____ Given data
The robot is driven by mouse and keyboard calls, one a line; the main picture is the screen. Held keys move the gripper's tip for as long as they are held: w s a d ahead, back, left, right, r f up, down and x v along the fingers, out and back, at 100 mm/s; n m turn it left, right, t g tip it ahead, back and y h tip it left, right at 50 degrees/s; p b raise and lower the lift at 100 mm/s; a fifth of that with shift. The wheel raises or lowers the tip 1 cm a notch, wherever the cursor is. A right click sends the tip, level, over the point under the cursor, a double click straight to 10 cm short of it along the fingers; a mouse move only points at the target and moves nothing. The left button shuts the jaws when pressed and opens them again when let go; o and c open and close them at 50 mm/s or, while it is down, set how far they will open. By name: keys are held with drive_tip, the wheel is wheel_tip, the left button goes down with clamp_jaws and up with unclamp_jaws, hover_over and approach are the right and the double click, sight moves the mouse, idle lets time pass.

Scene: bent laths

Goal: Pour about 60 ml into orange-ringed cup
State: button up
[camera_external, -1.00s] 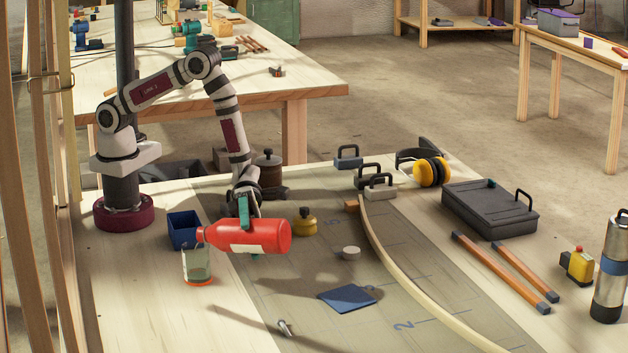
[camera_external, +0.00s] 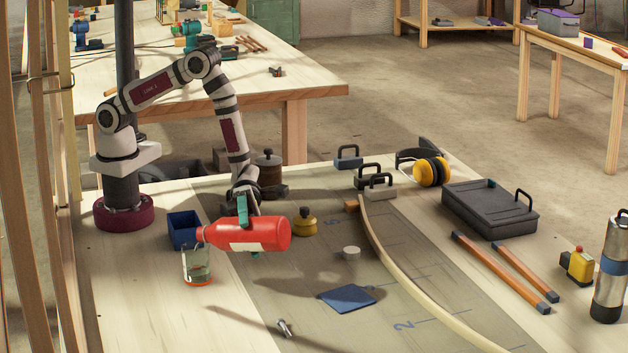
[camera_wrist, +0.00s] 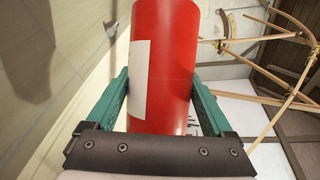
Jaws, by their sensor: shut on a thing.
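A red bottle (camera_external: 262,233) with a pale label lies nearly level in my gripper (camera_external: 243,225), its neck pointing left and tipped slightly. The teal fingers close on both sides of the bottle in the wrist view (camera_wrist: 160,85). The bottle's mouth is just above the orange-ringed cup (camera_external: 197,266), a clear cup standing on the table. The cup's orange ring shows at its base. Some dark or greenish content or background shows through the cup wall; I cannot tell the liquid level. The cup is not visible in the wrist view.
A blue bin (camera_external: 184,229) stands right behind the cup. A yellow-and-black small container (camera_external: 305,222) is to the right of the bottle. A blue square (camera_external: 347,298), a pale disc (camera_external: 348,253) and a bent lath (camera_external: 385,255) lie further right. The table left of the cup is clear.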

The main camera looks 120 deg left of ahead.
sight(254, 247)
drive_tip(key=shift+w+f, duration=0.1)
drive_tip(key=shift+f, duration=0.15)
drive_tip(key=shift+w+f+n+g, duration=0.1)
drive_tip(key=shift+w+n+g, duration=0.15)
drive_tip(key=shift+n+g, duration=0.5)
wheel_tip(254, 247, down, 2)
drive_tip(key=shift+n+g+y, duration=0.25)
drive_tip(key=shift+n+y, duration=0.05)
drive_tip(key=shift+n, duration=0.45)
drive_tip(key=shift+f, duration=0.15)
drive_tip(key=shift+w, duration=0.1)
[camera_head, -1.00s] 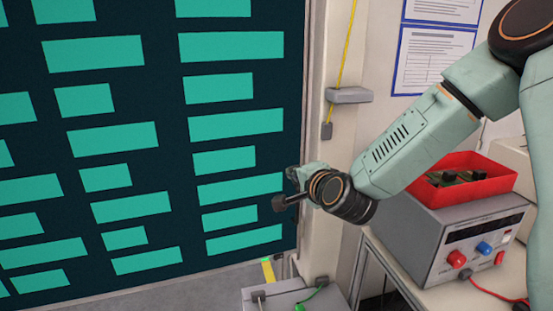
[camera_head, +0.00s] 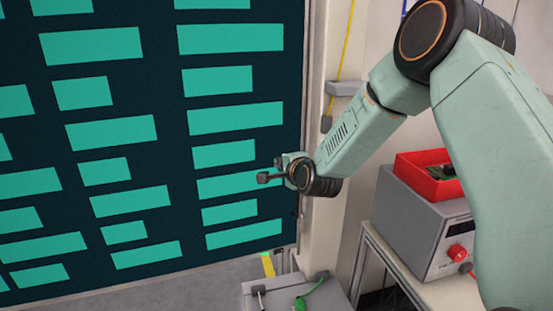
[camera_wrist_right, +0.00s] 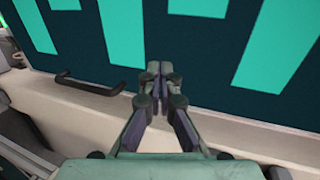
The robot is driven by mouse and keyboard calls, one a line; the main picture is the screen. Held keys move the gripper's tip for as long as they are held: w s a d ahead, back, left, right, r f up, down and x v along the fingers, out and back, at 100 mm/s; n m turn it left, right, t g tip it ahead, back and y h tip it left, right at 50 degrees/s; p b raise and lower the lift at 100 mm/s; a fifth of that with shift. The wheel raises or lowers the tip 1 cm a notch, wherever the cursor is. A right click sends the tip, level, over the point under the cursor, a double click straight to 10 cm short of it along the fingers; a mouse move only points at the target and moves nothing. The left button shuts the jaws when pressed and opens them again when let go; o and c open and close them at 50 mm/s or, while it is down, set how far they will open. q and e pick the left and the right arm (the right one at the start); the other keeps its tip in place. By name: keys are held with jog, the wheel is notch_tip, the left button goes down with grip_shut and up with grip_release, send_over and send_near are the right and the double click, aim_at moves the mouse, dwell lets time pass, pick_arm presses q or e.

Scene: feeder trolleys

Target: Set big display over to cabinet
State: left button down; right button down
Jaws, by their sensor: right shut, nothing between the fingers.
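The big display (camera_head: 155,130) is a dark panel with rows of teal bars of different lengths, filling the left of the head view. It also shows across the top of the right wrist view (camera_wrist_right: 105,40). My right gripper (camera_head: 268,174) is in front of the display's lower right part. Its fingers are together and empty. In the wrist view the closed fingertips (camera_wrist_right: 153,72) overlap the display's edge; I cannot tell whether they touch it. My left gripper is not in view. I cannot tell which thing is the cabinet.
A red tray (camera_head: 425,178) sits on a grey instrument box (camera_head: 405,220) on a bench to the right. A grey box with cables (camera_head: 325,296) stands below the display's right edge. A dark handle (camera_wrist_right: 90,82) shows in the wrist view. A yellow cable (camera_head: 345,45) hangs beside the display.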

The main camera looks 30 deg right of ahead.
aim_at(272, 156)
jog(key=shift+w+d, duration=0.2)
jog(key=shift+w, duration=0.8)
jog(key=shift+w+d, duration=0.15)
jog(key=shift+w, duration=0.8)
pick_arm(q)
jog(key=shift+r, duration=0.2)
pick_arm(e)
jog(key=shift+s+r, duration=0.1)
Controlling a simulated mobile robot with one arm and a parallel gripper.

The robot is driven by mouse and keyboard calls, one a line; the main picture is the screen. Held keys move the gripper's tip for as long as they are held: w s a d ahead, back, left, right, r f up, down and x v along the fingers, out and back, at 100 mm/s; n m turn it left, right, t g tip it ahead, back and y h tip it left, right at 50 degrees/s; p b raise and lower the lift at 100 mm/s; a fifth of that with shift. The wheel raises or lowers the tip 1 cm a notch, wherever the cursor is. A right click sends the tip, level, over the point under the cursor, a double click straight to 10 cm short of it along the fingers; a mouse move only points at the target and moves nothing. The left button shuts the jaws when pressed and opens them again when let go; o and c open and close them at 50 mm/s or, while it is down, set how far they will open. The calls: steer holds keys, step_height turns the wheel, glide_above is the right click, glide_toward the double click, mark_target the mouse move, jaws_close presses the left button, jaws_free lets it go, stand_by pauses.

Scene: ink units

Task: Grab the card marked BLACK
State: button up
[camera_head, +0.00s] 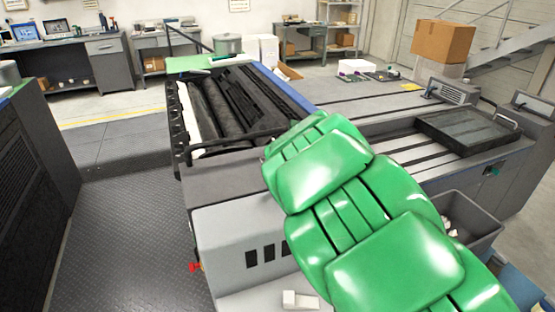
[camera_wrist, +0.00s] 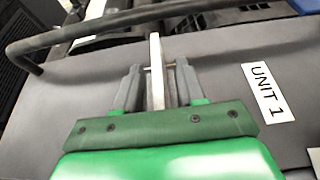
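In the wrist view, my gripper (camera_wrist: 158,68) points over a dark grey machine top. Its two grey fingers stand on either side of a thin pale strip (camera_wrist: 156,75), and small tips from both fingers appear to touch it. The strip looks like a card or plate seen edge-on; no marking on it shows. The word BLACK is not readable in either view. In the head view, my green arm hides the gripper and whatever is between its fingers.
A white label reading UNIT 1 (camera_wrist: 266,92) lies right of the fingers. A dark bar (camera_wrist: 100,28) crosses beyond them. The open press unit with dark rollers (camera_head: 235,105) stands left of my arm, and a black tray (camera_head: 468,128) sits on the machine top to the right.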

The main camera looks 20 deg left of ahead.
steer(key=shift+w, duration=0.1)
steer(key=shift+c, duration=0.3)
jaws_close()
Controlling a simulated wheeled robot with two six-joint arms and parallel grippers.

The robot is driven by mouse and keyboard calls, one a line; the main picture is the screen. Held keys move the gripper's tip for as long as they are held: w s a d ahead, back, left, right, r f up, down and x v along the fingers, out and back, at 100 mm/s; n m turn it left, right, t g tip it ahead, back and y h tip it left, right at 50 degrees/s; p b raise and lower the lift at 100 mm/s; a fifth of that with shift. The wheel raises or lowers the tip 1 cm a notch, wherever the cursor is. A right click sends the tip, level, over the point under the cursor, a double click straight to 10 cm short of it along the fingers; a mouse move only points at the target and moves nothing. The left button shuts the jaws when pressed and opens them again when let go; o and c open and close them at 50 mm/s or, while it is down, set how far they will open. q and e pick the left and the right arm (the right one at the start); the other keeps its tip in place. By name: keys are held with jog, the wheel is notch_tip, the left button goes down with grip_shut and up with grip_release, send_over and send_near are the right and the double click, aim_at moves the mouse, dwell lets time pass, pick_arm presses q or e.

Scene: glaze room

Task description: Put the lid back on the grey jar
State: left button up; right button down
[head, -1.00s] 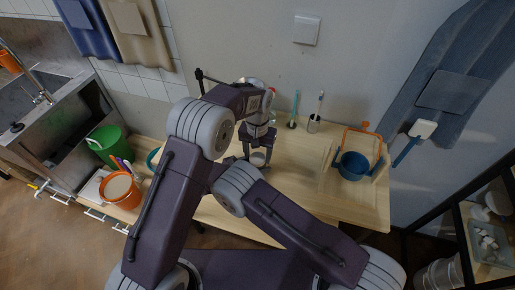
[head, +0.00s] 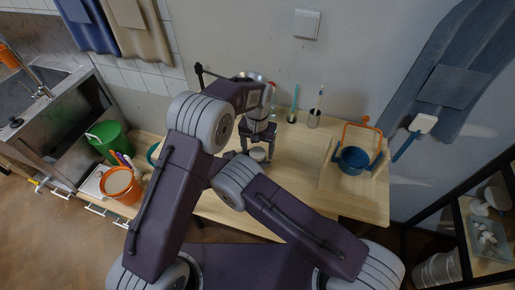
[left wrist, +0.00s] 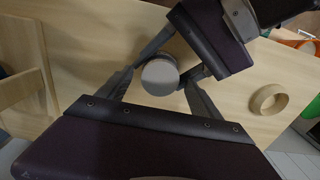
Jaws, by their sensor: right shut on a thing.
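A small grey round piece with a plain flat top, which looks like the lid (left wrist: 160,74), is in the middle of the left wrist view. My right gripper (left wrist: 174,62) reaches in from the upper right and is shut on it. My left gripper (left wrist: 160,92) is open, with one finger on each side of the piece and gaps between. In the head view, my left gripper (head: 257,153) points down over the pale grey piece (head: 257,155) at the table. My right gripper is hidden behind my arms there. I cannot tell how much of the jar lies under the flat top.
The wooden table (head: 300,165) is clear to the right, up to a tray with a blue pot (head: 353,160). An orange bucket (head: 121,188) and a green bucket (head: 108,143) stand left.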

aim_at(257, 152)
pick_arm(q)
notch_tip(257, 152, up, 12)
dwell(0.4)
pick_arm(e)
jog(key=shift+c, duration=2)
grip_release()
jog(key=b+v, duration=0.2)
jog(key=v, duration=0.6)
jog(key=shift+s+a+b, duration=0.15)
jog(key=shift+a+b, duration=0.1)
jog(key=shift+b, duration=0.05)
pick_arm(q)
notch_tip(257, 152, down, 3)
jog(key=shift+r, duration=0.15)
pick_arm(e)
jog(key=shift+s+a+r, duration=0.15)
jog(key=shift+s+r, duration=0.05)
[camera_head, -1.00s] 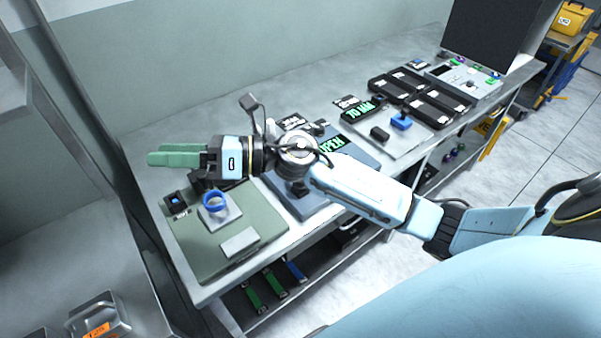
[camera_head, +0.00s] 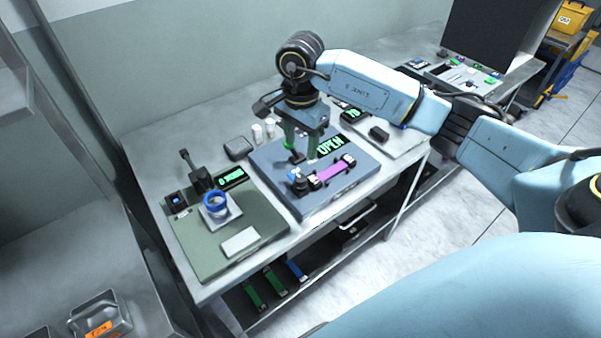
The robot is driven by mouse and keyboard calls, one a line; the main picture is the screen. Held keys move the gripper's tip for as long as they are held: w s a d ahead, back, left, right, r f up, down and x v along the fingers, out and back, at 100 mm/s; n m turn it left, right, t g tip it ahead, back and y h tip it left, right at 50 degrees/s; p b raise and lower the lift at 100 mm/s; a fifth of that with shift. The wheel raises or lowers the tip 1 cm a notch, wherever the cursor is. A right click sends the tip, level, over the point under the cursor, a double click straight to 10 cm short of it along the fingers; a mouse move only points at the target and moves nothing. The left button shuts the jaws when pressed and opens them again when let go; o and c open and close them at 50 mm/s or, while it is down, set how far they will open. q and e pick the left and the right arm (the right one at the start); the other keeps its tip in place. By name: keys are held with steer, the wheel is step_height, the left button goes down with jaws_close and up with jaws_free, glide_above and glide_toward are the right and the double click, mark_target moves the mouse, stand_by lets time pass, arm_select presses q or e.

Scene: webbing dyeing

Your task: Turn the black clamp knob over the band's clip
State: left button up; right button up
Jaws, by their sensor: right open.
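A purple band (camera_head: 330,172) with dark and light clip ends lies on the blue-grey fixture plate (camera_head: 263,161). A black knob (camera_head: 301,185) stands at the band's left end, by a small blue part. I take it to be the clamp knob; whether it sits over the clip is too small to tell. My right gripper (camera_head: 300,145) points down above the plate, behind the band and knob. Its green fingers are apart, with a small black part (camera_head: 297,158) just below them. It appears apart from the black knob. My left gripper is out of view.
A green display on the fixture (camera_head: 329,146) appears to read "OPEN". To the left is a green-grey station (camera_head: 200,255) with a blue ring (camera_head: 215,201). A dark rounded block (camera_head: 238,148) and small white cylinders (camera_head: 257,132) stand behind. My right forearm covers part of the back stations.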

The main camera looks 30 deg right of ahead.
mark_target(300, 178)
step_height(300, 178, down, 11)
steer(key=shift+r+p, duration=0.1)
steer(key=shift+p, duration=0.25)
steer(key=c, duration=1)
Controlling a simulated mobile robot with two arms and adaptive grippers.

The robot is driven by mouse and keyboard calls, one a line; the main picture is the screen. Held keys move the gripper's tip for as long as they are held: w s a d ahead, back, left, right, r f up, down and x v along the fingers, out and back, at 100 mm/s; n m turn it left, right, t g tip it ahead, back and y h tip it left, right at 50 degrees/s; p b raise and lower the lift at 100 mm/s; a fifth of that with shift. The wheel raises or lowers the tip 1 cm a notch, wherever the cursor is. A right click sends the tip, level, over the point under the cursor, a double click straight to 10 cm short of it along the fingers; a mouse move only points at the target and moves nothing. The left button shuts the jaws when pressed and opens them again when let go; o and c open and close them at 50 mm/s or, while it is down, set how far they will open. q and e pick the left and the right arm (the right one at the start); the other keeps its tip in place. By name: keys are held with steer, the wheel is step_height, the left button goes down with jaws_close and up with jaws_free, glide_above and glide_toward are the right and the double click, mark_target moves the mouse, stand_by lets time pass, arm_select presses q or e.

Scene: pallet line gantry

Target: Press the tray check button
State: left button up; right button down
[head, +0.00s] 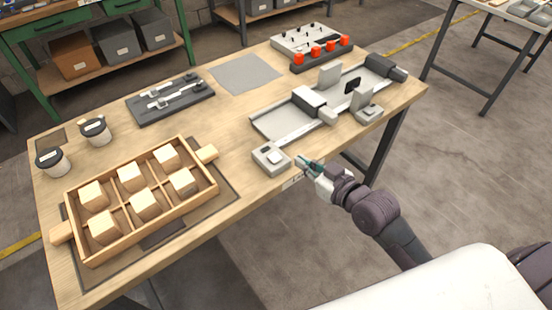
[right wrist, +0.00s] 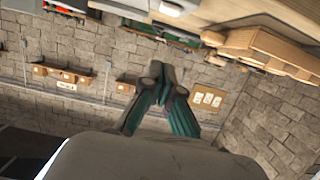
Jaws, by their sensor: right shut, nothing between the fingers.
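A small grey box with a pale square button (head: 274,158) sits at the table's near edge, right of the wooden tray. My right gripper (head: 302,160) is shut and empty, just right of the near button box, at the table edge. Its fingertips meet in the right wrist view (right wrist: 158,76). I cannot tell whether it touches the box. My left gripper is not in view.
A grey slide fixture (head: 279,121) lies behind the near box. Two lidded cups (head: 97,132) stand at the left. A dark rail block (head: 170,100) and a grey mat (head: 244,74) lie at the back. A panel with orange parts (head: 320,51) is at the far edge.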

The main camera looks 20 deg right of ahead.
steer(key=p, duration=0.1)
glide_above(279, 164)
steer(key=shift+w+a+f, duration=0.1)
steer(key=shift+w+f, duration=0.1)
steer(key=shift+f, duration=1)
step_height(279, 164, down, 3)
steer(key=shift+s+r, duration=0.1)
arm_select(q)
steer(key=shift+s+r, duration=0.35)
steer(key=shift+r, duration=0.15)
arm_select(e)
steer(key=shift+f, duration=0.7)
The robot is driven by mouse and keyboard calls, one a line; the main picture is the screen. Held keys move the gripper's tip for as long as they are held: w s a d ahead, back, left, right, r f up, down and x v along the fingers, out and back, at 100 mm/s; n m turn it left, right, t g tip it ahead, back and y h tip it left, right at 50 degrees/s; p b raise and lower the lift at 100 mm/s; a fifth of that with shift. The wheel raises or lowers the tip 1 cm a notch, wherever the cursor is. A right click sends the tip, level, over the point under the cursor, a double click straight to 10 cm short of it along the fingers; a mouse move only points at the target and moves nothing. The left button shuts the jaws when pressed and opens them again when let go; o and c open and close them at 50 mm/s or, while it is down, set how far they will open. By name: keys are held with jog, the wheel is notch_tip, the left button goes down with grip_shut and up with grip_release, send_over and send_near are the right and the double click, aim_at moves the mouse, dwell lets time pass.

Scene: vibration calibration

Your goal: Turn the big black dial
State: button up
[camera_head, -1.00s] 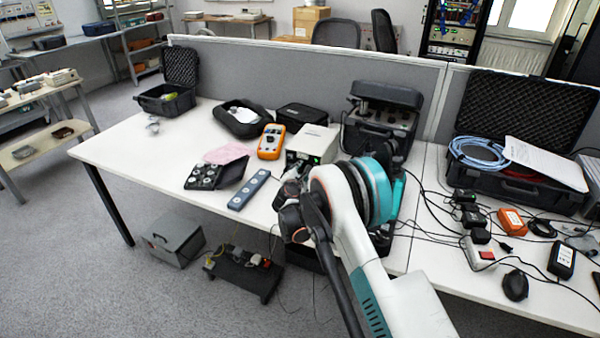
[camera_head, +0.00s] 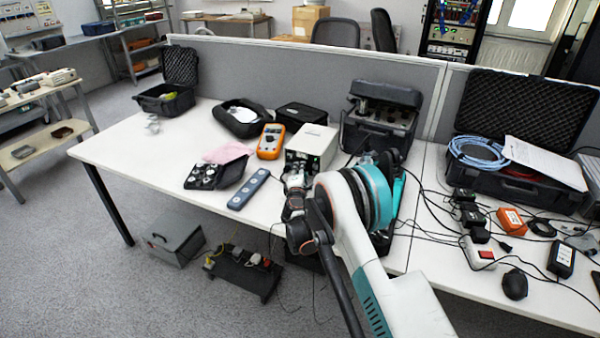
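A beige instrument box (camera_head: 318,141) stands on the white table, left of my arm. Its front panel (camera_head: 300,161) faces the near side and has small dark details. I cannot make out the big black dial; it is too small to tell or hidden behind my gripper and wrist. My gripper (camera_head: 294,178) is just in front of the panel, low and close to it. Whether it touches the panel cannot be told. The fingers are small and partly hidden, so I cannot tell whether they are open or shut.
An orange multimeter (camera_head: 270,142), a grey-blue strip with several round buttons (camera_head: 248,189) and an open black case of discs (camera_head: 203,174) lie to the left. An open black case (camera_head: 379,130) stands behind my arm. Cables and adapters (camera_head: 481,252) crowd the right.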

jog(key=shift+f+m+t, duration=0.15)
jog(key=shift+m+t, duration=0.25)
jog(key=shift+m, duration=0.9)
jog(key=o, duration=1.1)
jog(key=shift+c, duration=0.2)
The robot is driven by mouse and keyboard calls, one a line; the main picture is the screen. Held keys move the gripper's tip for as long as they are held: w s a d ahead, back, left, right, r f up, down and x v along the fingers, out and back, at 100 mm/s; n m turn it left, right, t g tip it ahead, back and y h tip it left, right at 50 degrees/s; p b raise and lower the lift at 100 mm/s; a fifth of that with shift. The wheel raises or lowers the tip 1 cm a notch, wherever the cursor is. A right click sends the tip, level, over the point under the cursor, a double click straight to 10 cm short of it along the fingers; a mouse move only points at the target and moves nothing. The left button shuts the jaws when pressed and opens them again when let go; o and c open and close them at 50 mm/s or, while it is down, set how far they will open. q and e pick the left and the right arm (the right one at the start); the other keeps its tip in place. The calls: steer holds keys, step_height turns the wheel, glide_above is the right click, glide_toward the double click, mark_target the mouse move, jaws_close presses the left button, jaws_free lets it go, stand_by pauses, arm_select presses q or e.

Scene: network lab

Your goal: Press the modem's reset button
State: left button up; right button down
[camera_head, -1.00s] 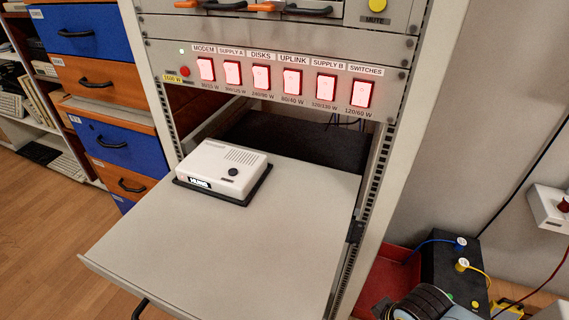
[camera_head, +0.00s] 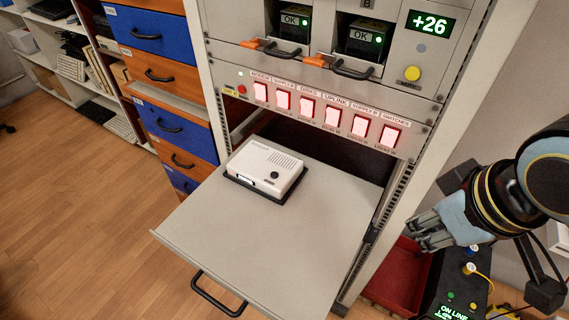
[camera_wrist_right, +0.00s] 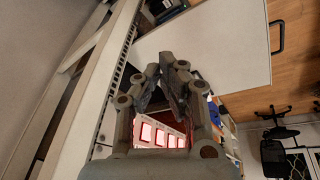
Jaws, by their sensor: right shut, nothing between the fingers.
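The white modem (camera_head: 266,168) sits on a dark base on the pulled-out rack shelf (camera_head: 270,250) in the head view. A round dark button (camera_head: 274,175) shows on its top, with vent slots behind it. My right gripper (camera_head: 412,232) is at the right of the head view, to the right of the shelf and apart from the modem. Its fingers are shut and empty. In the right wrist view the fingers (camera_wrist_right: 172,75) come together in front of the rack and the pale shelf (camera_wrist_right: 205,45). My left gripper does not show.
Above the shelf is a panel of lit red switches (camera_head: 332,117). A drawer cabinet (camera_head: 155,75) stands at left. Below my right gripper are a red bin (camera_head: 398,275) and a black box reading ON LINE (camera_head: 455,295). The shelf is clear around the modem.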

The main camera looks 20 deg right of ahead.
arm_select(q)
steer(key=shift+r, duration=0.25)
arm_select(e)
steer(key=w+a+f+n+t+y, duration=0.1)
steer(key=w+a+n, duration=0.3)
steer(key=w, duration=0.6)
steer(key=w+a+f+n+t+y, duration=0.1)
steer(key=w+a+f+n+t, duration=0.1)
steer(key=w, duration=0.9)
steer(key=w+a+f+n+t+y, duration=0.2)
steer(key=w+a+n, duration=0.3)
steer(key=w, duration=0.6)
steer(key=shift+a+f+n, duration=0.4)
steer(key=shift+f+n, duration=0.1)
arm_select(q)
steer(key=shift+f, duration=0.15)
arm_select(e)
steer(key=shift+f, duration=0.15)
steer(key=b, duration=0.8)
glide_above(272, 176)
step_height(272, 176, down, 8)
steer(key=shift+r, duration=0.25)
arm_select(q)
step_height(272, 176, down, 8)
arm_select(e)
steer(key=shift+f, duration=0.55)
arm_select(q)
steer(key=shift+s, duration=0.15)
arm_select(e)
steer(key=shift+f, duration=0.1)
________
= Task statement =
Pull every line containing the word "Scene" out of the entries above.

= Response below =
Scene: bent laths
Scene: feeder trolleys
Scene: ink units
Scene: glaze room
Scene: webbing dyeing
Scene: pallet line gantry
Scene: vibration calibration
Scene: network lab

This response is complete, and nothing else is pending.